Joseph went on to become wine director and sommelier of a small restaurant called Jacob’s Bar & Kjøkken in January 2009. The wine list usually listed around 90 titles and was dynamic. The wine list at Jacob’s was the first in Norway to concentrate on natural wines and subsequently became an important wine program in Norway. Sadly, Jacob’s closed its doors forever in December, 2013. Here’s the wine list as it was when the doors closed.
In February 2014, Joseph began to work with a small, Bergen-based importer named Wergeland Vin. The focus is on small producers working traditionally and without the use of chemicals and additives. He hopes to work closely with them to increase market presence and on portfolio development.

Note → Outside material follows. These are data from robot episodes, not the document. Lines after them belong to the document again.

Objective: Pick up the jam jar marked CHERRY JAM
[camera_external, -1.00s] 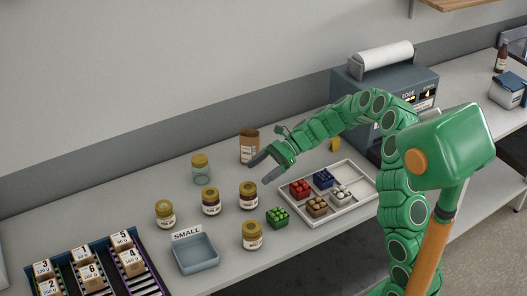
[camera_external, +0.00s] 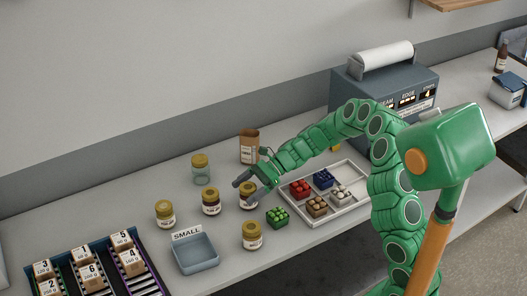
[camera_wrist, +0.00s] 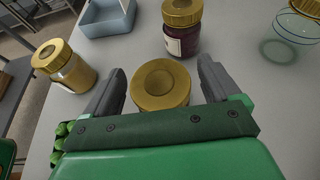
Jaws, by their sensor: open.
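A gold-lidded jar (camera_external: 248,203) with dark contents and a pale label stands upright on the counter, partly hidden by my gripper (camera_external: 252,183). In the wrist view its gold lid (camera_wrist: 160,84) lies between the fingers of my open gripper (camera_wrist: 160,95). I cannot tell whether a finger touches it. Another dark jar (camera_external: 211,202) stands to its left; it also shows at the top of the wrist view (camera_wrist: 183,28). Paler gold-lidded jars stand at the far left (camera_external: 165,214) and in front (camera_external: 252,236). No label is readable as CHERRY JAM.
An empty-looking glass jar (camera_external: 201,170) stands behind. A blue tray marked SMALL (camera_external: 195,255) is at front left. A green block-like pack (camera_external: 278,216) and a white tray (camera_external: 345,218) with several packs lie to the right. A brown bag (camera_external: 249,145) stands behind my gripper.

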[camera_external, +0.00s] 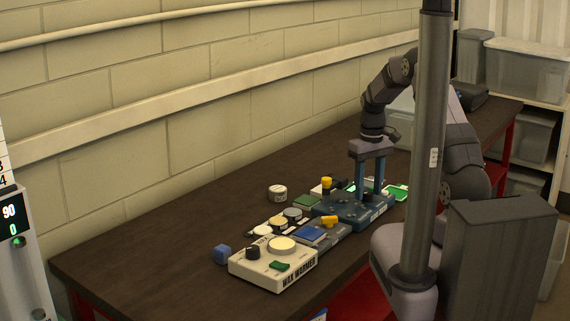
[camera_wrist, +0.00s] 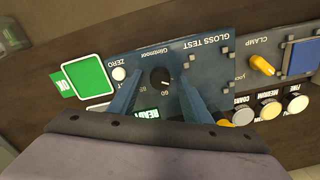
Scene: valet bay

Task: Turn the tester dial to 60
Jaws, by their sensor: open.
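The gloss tester, a dark blue box, shows in the external view (camera_external: 342,213) and in the wrist view (camera_wrist: 215,72), marked "GLOSS TEST". Its black dial (camera_wrist: 160,75) has a pale mark, with small numbers beside it, 60 among them. I cannot tell exactly which number the mark points to. My gripper (camera_external: 370,194) points down over the tester, fingers apart. In the wrist view its blue fingers (camera_wrist: 157,83) stand on either side of the dial, with nothing held. Contact with the dial cannot be made out. A finger and the palm hide part of the panel.
A white ZERO button (camera_wrist: 119,74) and a green square (camera_wrist: 84,78) lie left of the dial. A clamp unit with a yellow lever (camera_wrist: 262,65) stands at right. The cream wax warmer (camera_external: 262,272) is nearer the camera. The table's left part is clear.

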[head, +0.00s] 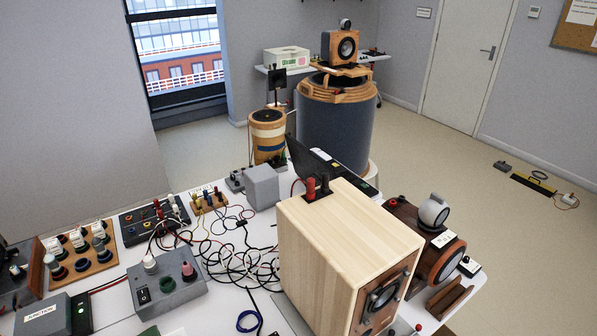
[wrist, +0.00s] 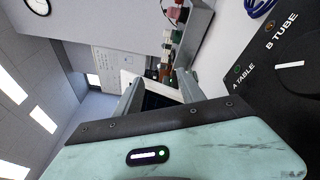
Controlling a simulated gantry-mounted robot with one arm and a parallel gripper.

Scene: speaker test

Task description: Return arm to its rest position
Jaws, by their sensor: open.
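My gripper (wrist: 159,84) shows in the wrist view, with a pale teal body and two grey fingers standing apart. No held object can be made out between the fingers. A black box (wrist: 262,92) marked "A TABLE" and "B TUBE" is close on its right in that view. I cannot make out my arm or gripper in the head view, so its place over the table there cannot be told.
In the head view, a pale wooden speaker box (head: 330,250) stands at the front of the white table (head: 222,300), beside a brown speaker (head: 438,262). Tangled cables and grey boxes fill the left. A large dark drum (head: 336,130) stands behind. Open floor (head: 440,150) lies right.

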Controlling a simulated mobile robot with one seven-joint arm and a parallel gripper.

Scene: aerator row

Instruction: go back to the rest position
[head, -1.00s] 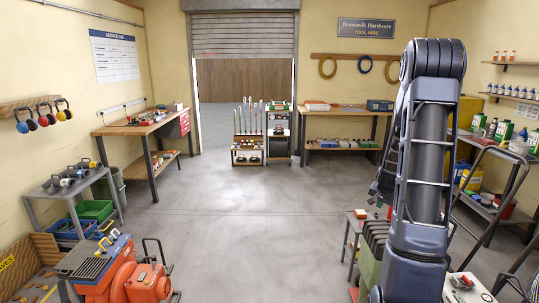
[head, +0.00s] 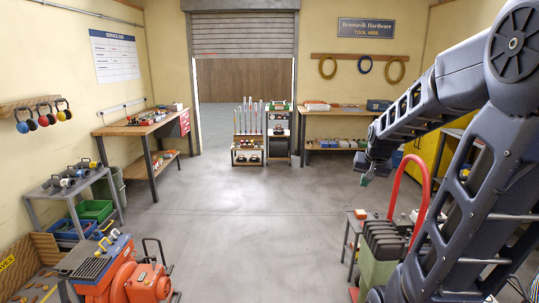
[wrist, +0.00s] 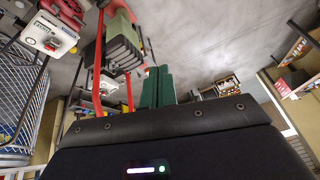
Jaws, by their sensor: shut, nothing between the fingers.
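My gripper (head: 366,181) is at the end of my raised arm, right of centre in the head view, held in the air over the floor. In the wrist view its two green fingers (wrist: 158,88) lie side by side, shut with nothing between them. A green-grey machine with a red hoop handle (head: 381,243) stands below and to the right of it in the head view. The same machine (wrist: 119,42) shows left of the fingers in the wrist view.
An orange machine (head: 130,275) stands at front left. A grey cart (head: 75,190) and a wooden workbench (head: 145,124) line the left side. A tool rack (head: 249,142) stands near the shutter door. The middle floor (head: 245,205) is clear. A wire basket (wrist: 22,105) shows at left in the wrist view.

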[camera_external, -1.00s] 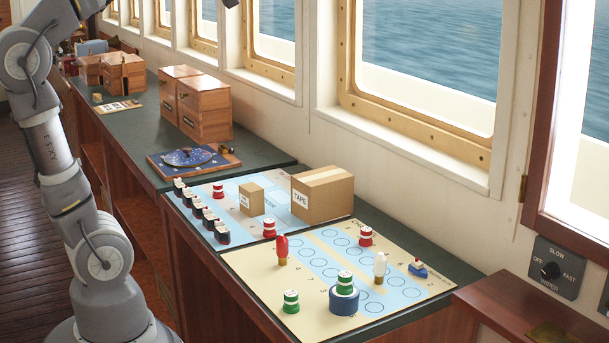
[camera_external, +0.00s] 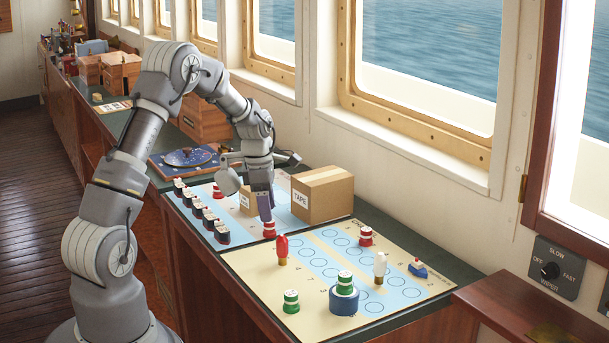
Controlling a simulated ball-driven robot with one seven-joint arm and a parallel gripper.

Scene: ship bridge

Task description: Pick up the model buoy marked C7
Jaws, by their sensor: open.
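Several model buoys stand on the charts. A red and white one (camera_external: 269,230) is directly under my gripper (camera_external: 266,214), near the lower edge of the blue chart. Another red and white one (camera_external: 366,236) stands at the back of the tan board. A green and white one (camera_external: 291,301) stands at the front left of that board, and another green and white one (camera_external: 344,281) sits on a blue round base (camera_external: 343,300). The markings are too small to read, so I cannot tell which is C7. My gripper is open, pointing down; whether its fingers straddle the buoy is unclear.
A TAPE box (camera_external: 323,195) stands right of my gripper, and a smaller box (camera_external: 247,201) is partly hidden behind it. Several small ships (camera_external: 208,217) line the blue chart's left side.

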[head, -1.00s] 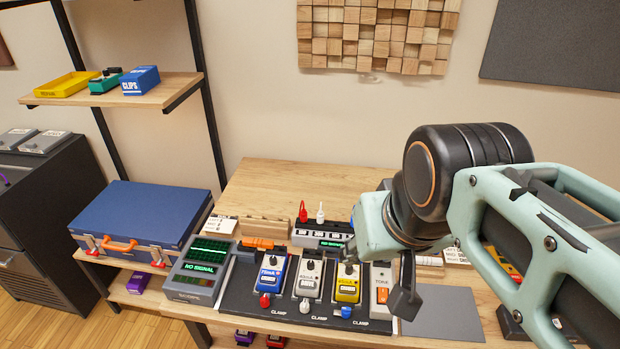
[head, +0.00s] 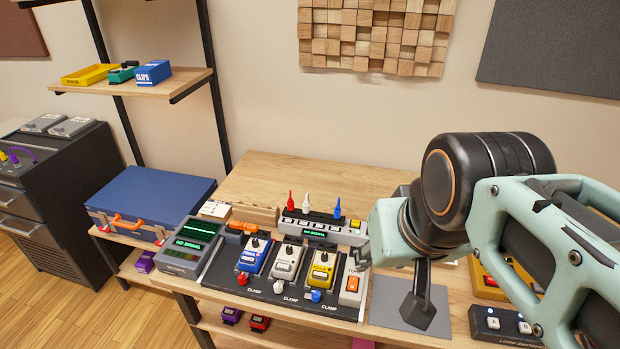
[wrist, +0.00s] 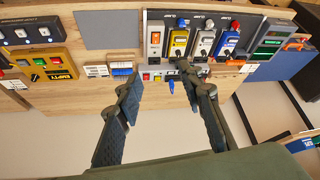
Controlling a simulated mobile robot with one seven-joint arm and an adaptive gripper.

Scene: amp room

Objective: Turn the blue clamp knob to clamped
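The blue clamp knob (head: 314,296) sits at the front edge of the black pedal board (head: 275,304), below the yellow pedal (head: 322,268). It also shows at the top of the wrist view (wrist: 182,23). I cannot read its clamp setting. My gripper (wrist: 156,76) is open and empty, its two dark fingers spread apart in the wrist view. In the head view it is behind and right of the yellow pedal, near the tone switch box (head: 352,285), apart from the knob.
A white knob (head: 279,287) and a red knob (head: 242,279) sit in front of the white and blue pedals. A power unit (head: 318,230) with upright red, white and blue plugs stands behind. A grey mat (head: 390,300) lies bare to the right.

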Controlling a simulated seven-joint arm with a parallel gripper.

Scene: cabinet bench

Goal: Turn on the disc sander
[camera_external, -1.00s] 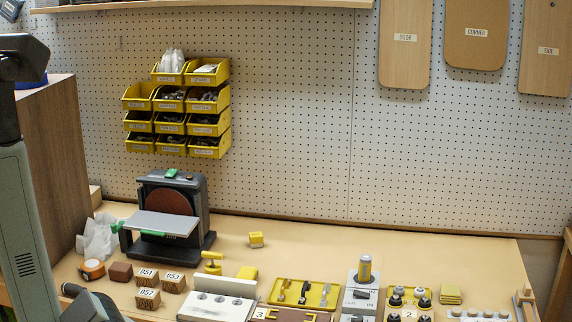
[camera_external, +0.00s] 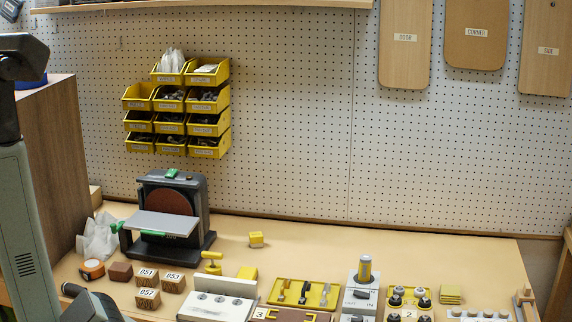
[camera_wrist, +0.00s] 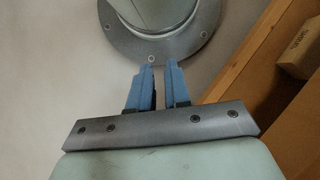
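The disc sander (camera_external: 205,215) stands on the bench at left of centre in the external view. It has a dark grey housing, a brown-red round disc (camera_external: 172,200) and a light grey table (camera_external: 160,224) in front. A small green part (camera_external: 171,173) sits on top of the housing, and more green parts show at the table's left and front edges. I cannot tell which part is the switch or its state. My gripper (camera_wrist: 158,65) shows in the wrist view with two blue fingers, a narrow gap between them and nothing held. It is not visible in the external view, and the sander is not in the wrist view.
A wooden cabinet (camera_external: 50,165) stands at left. Yellow bins (camera_external: 205,146) hang above. The bench behind and right of the sander is mostly clear.

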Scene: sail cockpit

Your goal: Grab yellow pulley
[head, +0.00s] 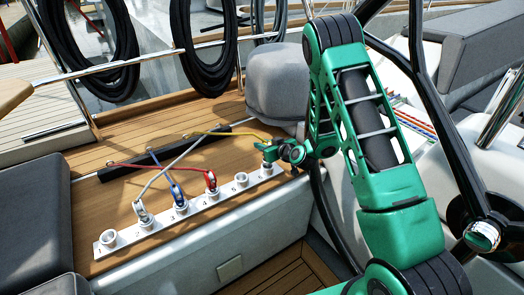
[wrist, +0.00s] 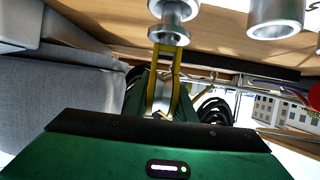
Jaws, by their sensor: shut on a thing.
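The yellow pulley (wrist: 156,72) is between my gripper's fingers in the wrist view, near a silver socket (wrist: 174,12). Whether it touches that socket is unclear. In the head view my green gripper (head: 270,153) is shut over the right end of the white socket rail (head: 160,228) and hides the pulley. A yellow rope (head: 215,133) runs left from the gripper across the wooden bench. A red pulley (head: 211,180), a blue pulley (head: 178,194) and a grey-white pulley (head: 142,211) stand in other sockets of the rail.
Empty sockets show at the rail's left end (head: 107,237) and right of the red pulley (head: 241,179). A grey cushioned block (head: 278,82) stands behind my gripper. Coiled black ropes (head: 90,45) hang on the railing. A grey cushion (head: 35,215) lies at left.

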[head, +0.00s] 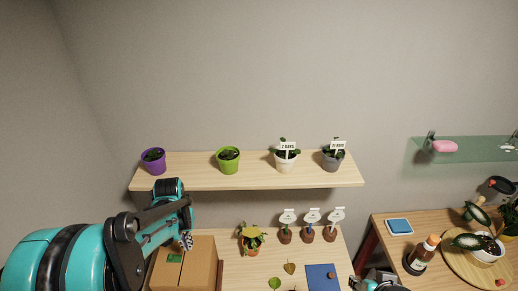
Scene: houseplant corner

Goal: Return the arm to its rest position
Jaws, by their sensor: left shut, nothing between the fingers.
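My left arm comes in from the left, turquoise and black. Its left gripper (187,241) points down beside and over a brown cardboard box (200,262) on the lower table. The gripper is shut and holds nothing. Part of the box is hidden behind the arm. A small grey and dark piece at the bottom edge, right of the blue mat, looks like part of my right arm or gripper (378,284); its fingers cannot be made out.
A wooden shelf (250,183) bears purple (153,161), green (228,160), white (285,162) and grey (332,160) pots. The table holds a yellowing plant (251,238), three labelled brown pots and a blue mat (322,277). A brown bottle (423,254) stands on the right table.

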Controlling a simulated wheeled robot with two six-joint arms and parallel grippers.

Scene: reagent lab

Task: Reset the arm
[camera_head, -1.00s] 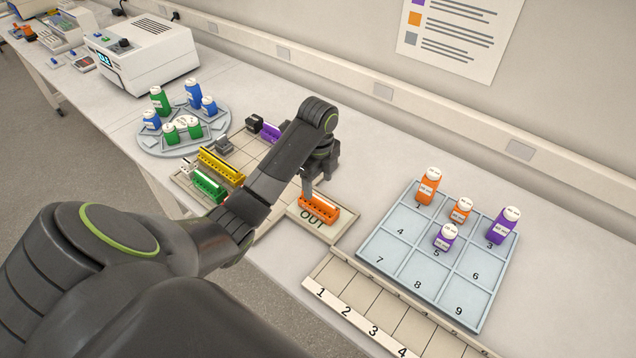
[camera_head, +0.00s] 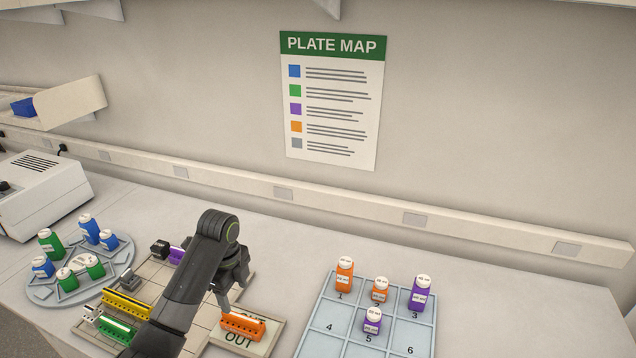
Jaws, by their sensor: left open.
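My left arm comes in from the bottom left in the head view and bends down over the rack board. My left gripper (camera_head: 224,300) points down, open, just behind and above the orange rack (camera_head: 243,325). The orange rack sits on the pad marked OUT (camera_head: 262,342). Whether the fingers touch the rack cannot be told. My right gripper is not in view.
A numbered tray (camera_head: 327,332) on the right holds orange and purple bottles. A round carousel (camera_head: 118,270) with blue and green bottles stands left. Yellow (camera_head: 126,305), green (camera_head: 117,330) and purple (camera_head: 177,255) racks lie on the board (camera_head: 200,322). A white machine (camera_head: 45,192) is far left.

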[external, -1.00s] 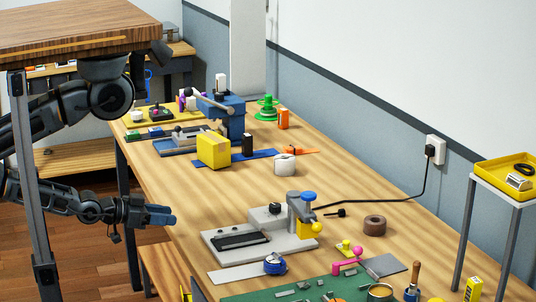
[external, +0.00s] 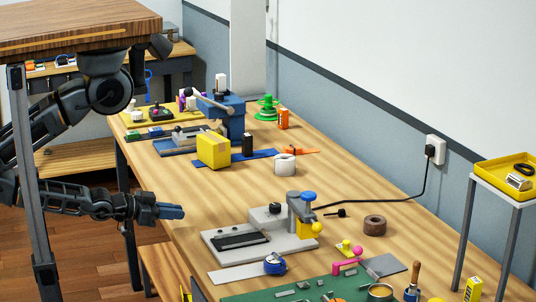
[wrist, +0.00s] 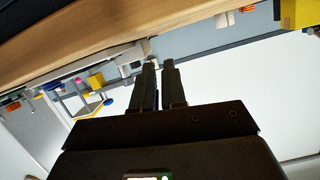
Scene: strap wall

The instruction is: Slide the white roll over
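The white roll (external: 285,164) lies on the wooden workbench (external: 346,197), right of the yellow block and in front of an orange tool. My gripper (external: 184,212) is beside the bench's left edge, well apart from the roll, with nothing in it. In the wrist view my two dark fingers (wrist: 160,66) stand close together with a narrow gap between them.
A yellow block (external: 213,149) and a black item (external: 247,144) stand left of the roll. A grey fixture with a blue knob (external: 308,196) stands in front. A brown ring (external: 375,225) lies at right. A black cord crosses the bench. The wood right of the roll is mostly clear.

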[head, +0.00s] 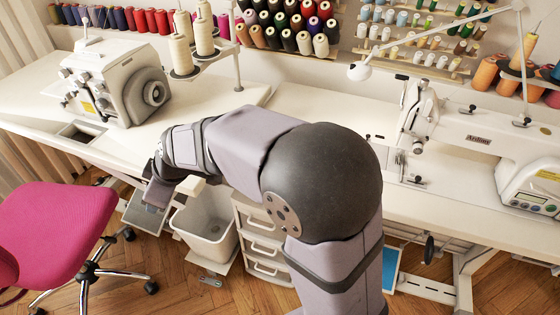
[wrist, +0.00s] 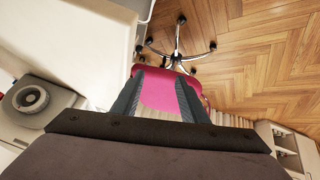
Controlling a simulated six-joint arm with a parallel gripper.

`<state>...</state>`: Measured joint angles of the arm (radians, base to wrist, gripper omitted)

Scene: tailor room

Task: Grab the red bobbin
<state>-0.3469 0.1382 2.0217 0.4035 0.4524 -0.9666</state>
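Several red bobbins (head: 151,21) stand in a row of coloured thread spools along the back wall, at the upper left of the head view. I cannot tell which single one is meant. No red bobbin shows in the wrist view. My gripper (wrist: 162,82) is open and empty in the wrist view, its two dark fingers apart with the pink chair beyond them. In the head view my arm bends down to the left near the front edge of the table, far in front of and below the red bobbins. The fingers are hard to make out there.
A white overlock machine (head: 120,82) stands on the left table, between the front edge and the spool row. Cream cones (head: 181,55) on a thread stand rise to its right. A sewing machine (head: 490,140) is at right. A pink chair (head: 55,225) and a bin (head: 207,225) stand in front.

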Joseph and two partners have also started working on a new project in Krakow, Poland where he currently resides. This new project, “Naturaliści“, will proudly be the ambassadors for small producers like Frank Cornelissen, Camillo Donati, Carussin, Jean-Pierre Robinot, Pat Desplats, Sebastién Riffault, and more. The new project will include opening a small wine shop and tasting room in Krakow in March, 2014
In Joseph’s opinion, we are living in one of the greatest time periods in the history of wine. A period where the old way of doing things meets the new. In other words, new ways of maximizing the quality of the vineyards and grapes through such viticultural practices as crop (quantity) reduction and biodynamics. And old ways of caring for the grapes once they are hand-picked by practicing a non-interventionist way of fermenting the grapes into wine. Practices like utilizing indigenous yeasts and spontaneous fermentation, no temperature control, extended skin contact for both red and white grapes, no fining or filtering, limited or no sulfur use, no over use of oak, etc. Old wine-making techniques meet “new” viticulture techniques.
Every day my passion grows as my understanding of wine increases. Although it’s very important to understand theory and to remember which grapes grow where, I feel it’s more important to taste wine and understand wine. And with each day and with each sip, I understand more and more what is in the glass. The glass speaks to me and it’s in a language I understand.